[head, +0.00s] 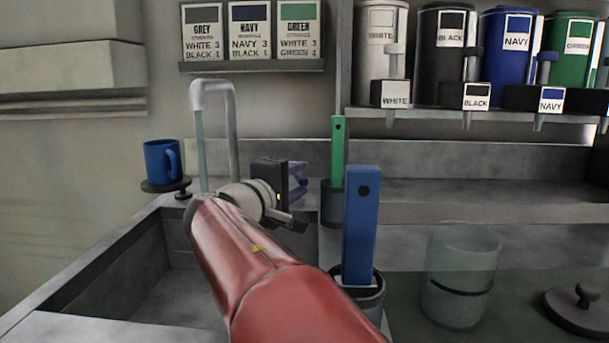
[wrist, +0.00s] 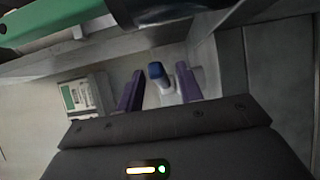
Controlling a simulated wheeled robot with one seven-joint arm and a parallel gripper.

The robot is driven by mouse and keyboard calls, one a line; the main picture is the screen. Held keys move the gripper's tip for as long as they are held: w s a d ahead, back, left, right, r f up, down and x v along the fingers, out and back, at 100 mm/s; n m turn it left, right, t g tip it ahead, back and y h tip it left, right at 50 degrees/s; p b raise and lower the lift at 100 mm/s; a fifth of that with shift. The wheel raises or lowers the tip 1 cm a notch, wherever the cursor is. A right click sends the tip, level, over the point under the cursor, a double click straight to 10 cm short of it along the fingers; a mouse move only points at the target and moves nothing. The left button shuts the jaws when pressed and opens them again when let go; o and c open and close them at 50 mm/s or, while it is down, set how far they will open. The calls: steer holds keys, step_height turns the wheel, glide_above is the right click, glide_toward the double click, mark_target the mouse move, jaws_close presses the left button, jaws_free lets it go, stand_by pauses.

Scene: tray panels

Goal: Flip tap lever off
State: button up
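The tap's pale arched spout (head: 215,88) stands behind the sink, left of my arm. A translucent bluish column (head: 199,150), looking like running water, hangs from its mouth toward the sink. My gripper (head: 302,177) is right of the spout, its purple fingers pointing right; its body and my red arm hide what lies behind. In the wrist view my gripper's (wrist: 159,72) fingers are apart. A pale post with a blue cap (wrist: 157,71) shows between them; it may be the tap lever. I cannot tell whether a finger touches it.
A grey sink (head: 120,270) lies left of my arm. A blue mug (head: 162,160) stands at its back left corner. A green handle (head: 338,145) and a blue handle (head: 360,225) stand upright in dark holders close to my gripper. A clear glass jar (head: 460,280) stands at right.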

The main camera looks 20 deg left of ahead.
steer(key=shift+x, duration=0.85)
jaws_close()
* * *
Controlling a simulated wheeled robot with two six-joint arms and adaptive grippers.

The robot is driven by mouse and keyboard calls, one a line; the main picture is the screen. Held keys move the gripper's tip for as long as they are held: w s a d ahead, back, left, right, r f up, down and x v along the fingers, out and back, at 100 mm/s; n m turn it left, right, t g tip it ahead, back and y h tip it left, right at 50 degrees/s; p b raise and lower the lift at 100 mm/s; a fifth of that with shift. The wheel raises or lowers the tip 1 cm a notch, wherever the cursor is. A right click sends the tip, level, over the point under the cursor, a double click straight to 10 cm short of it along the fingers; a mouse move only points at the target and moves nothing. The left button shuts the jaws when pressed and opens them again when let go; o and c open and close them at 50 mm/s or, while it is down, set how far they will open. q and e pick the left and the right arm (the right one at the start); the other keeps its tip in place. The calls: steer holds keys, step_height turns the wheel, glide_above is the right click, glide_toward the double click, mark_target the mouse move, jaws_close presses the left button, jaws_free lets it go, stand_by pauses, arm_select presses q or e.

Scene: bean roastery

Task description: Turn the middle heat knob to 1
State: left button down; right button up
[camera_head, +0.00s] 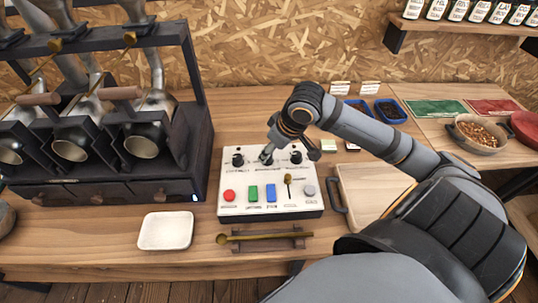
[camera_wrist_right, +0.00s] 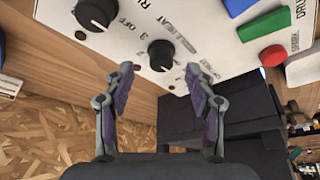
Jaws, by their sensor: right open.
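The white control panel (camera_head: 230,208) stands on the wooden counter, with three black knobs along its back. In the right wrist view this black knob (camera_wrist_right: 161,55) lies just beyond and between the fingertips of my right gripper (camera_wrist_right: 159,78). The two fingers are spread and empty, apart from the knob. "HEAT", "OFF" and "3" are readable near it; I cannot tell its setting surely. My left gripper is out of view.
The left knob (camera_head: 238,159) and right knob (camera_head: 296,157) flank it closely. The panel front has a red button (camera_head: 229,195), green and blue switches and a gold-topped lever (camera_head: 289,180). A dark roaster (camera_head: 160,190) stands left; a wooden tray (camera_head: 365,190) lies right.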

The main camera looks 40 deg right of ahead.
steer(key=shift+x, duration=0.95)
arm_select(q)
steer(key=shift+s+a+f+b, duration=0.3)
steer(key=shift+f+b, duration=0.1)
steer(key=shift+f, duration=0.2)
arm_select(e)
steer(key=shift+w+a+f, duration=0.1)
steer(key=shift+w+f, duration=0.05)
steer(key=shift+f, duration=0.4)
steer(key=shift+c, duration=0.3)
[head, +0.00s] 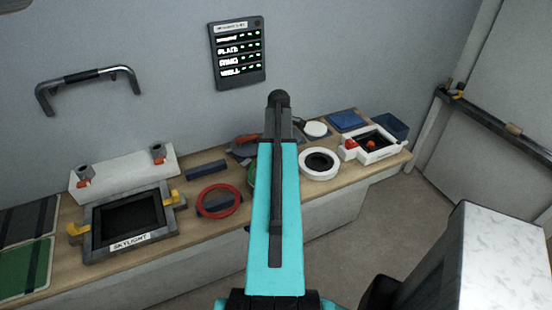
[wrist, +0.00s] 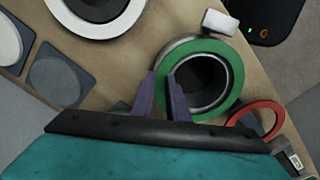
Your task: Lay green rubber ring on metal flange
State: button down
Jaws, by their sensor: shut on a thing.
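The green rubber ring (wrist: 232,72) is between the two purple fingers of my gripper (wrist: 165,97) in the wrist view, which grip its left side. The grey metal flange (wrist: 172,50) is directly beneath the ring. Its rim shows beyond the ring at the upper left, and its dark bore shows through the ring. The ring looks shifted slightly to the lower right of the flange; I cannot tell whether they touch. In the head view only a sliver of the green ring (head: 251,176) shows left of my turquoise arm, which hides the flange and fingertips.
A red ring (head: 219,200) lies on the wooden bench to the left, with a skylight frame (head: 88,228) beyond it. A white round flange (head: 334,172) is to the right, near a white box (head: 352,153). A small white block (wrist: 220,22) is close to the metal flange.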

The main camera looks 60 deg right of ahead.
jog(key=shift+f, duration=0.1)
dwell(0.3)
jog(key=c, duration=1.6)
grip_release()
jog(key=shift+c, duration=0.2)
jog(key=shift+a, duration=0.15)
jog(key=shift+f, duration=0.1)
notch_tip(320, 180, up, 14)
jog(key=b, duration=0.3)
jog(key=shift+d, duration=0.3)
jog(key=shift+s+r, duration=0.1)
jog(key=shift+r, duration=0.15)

**Directions:**
Gather up every line in the data above that contains the word "wheeled", copying each one.

**Answer:**
Controlling a simulated wheeled robot with one seven-joint arm and a parallel gripper.
Controlling a simulated wheeled robot with two six-joint arms and adaptive grippers.

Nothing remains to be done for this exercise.